=== Given problem ===
Among the entries, which lines carry the string "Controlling"? Copy each of them.

=== Records for processing ===
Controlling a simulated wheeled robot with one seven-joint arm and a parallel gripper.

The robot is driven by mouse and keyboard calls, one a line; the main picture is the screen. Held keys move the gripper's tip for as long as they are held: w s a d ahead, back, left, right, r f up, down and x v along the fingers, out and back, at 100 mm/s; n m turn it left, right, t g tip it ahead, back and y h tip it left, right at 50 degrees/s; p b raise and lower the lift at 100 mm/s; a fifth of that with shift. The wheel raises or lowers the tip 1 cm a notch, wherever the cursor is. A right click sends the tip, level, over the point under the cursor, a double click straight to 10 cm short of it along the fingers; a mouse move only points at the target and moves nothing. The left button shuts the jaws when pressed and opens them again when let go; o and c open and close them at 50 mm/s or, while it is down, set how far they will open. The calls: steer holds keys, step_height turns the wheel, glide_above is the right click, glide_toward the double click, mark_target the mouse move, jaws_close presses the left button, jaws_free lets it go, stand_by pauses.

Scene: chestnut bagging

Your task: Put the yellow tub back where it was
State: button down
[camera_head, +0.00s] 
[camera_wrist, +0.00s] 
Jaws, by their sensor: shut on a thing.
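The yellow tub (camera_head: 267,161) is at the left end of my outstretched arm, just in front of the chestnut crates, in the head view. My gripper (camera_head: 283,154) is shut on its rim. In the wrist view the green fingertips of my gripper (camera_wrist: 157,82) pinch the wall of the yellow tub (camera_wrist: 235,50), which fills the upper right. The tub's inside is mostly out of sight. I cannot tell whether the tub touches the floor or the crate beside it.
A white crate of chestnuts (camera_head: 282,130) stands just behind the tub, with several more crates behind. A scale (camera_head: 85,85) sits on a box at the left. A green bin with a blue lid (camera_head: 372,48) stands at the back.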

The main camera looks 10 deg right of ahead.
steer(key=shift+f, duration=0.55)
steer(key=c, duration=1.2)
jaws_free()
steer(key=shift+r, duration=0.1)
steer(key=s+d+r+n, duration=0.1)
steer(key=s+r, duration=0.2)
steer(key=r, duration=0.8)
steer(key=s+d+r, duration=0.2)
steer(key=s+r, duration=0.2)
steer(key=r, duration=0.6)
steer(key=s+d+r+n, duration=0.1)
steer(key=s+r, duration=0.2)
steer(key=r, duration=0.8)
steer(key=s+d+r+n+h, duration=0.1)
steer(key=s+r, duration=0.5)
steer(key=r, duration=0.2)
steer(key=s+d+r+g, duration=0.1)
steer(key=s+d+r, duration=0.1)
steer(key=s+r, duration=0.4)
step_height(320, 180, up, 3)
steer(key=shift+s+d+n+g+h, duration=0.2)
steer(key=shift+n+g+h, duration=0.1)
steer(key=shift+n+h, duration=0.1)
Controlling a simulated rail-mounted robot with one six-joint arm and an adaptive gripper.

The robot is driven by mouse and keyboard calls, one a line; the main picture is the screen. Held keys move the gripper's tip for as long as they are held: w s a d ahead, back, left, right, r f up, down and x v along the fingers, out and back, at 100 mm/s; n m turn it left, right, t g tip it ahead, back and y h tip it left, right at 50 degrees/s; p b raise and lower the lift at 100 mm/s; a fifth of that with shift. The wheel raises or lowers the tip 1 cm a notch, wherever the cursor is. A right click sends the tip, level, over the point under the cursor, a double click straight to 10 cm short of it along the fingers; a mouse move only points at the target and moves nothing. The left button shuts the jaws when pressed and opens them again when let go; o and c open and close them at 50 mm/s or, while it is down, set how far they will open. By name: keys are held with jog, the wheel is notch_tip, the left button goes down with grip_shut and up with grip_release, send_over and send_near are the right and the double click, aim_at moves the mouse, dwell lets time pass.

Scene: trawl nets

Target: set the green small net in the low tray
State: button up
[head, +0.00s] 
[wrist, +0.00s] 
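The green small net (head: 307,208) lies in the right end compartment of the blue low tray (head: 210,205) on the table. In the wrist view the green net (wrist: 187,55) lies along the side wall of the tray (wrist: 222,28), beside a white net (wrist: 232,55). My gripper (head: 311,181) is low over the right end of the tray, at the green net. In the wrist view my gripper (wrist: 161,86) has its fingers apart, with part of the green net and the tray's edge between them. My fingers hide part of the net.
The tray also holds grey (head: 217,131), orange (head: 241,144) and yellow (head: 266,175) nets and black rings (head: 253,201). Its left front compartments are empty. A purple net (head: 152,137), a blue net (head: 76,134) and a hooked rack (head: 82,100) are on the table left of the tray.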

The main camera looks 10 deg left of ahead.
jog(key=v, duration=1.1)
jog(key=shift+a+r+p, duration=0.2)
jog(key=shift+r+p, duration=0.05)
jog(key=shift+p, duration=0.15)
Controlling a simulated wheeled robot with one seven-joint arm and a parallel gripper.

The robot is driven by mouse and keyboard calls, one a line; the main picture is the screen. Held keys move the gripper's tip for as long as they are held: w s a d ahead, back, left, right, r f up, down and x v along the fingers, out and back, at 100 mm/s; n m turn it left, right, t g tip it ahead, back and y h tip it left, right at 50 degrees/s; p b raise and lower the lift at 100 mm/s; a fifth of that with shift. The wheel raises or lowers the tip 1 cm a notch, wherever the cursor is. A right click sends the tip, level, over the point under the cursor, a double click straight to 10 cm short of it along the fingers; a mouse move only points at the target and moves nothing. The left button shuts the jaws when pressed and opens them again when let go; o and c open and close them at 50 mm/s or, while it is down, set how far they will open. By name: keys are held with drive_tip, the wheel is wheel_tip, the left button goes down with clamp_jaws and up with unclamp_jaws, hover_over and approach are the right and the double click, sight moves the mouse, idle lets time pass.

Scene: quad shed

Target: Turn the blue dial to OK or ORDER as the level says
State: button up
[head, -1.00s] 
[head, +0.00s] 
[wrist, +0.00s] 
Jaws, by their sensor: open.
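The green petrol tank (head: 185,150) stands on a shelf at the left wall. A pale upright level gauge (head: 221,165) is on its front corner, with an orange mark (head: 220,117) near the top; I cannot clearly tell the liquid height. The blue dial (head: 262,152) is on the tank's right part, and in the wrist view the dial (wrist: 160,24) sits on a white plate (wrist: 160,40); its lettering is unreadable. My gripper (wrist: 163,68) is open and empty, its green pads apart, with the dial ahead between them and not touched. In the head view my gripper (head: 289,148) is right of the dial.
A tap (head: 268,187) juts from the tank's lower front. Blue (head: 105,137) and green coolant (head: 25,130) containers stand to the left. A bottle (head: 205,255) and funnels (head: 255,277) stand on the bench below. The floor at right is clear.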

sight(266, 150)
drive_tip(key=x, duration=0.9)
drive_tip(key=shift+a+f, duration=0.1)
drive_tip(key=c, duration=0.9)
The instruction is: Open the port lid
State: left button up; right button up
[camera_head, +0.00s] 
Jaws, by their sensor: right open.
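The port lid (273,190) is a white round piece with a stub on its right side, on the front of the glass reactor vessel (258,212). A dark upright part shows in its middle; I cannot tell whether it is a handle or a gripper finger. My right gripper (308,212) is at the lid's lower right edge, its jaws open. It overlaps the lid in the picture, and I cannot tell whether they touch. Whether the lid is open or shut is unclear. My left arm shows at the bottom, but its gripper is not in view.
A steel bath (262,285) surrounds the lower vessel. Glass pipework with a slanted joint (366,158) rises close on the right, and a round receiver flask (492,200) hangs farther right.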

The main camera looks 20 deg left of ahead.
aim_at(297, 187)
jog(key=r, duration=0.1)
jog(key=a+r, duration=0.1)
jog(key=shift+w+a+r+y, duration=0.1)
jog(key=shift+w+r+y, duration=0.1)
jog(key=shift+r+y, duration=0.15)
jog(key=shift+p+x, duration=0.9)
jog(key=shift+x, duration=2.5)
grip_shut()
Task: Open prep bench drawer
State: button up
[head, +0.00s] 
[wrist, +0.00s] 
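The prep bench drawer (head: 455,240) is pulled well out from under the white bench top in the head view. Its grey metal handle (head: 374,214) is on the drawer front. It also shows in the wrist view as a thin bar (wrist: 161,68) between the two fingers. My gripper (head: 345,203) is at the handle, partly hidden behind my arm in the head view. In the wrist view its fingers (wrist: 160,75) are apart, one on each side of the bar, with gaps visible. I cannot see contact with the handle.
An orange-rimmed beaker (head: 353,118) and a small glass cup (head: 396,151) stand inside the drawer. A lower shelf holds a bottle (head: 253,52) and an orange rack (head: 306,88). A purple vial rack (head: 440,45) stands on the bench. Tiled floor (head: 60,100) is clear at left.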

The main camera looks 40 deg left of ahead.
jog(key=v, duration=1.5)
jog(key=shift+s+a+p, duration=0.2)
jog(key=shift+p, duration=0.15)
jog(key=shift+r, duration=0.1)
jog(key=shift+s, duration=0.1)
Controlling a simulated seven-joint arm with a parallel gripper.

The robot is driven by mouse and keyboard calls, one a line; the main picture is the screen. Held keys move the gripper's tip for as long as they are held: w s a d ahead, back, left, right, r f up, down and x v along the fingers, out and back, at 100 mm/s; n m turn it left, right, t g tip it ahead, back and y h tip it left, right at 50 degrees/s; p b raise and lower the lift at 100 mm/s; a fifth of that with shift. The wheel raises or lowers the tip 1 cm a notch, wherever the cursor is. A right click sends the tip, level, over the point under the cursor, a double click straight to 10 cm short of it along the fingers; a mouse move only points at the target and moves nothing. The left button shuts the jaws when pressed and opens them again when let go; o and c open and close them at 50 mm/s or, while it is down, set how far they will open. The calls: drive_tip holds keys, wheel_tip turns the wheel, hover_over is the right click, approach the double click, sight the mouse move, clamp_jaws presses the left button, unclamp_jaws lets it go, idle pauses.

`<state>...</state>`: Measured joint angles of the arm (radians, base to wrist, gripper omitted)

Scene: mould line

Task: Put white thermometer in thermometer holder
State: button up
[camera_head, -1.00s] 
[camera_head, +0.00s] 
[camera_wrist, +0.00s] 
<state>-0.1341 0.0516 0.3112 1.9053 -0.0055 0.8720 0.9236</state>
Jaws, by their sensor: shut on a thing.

=== Result below ===
Controlling a simulated wheeled robot with one seven-joint arm and a parallel gripper.
Controlling a simulated rail-mounted robot with one six-joint arm and an adaptive gripper.
Controlling a simulated wheeled robot with one seven-joint arm and a parallel gripper.
Controlling a simulated seven-joint arm with a parallel gripper.

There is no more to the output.